# INSTRUCTIONS FOR THE TASK:
Starting at the line that contains "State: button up", write out each line through the end of the data below, exactly as it stands. Skip any pictures.

----------

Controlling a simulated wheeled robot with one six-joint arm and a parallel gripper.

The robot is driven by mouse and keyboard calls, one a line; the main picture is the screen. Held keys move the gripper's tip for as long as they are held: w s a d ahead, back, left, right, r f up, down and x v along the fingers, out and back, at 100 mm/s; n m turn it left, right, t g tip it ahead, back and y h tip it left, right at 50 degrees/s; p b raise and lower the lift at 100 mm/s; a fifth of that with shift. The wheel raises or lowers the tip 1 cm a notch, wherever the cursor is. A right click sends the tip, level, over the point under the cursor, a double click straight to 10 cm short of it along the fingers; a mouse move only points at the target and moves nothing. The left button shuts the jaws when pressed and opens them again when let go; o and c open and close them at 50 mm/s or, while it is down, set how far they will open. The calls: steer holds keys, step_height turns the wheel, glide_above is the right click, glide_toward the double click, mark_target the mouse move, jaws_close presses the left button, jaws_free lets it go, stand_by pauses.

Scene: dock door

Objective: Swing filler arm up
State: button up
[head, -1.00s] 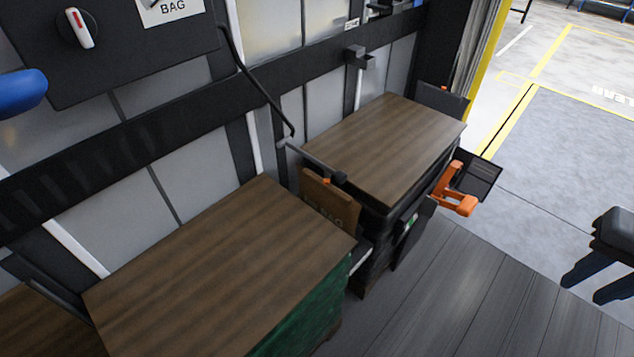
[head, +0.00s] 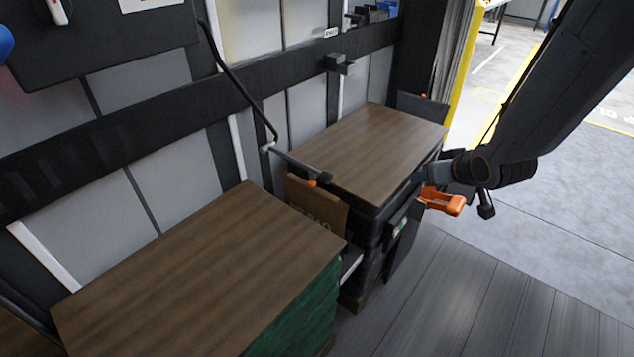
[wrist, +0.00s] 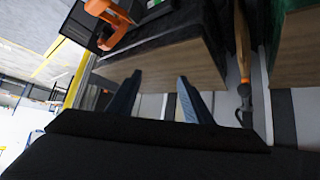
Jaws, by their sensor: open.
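The filler arm (head: 300,165) is a thin grey bar with a black end and a small orange part. It juts out level from the wall side, above the gap between two wood-topped loads, and a black hose (head: 237,82) runs to its wall end. A brown bag (head: 317,205) hangs below it in the gap. In the wrist view the filler arm (wrist: 244,98) seems to be the thin piece right of the fingers. My gripper (head: 425,173) is at the far load's right edge, well right of the filler arm. Its two blue fingers (wrist: 157,95) are apart, with nothing between them.
The near load (head: 200,265) and the far load (head: 365,150) flank the gap. An orange bracket (head: 443,201) sticks out at the far load's corner, just below my gripper. A dark panel (head: 100,40) is on the wall. Floor is clear at the lower right.

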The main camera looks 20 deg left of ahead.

----------

# FINAL ANSWER:
State: button up
[head, -1.00s] 
[head, +0.00s] 
[wrist, +0.00s] 
Jaws, by their sensor: open.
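The filler arm (head: 300,165) is a thin grey bar with a black end and a small orange part. It juts out level from the wall side, above the gap between two wood-topped loads, and a black hose (head: 237,82) runs to its wall end. A brown bag (head: 317,205) hangs below it in the gap. In the wrist view the filler arm (wrist: 244,98) seems to be the thin piece right of the fingers. My gripper (head: 425,173) is at the far load's right edge, well right of the filler arm. Its two blue fingers (wrist: 157,95) are apart, with nothing between them.
The near load (head: 200,265) and the far load (head: 365,150) flank the gap. An orange bracket (head: 443,201) sticks out at the far load's corner, just below my gripper. A dark panel (head: 100,40) is on the wall. Floor is clear at the lower right.

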The main camera looks 20 deg left of ahead.

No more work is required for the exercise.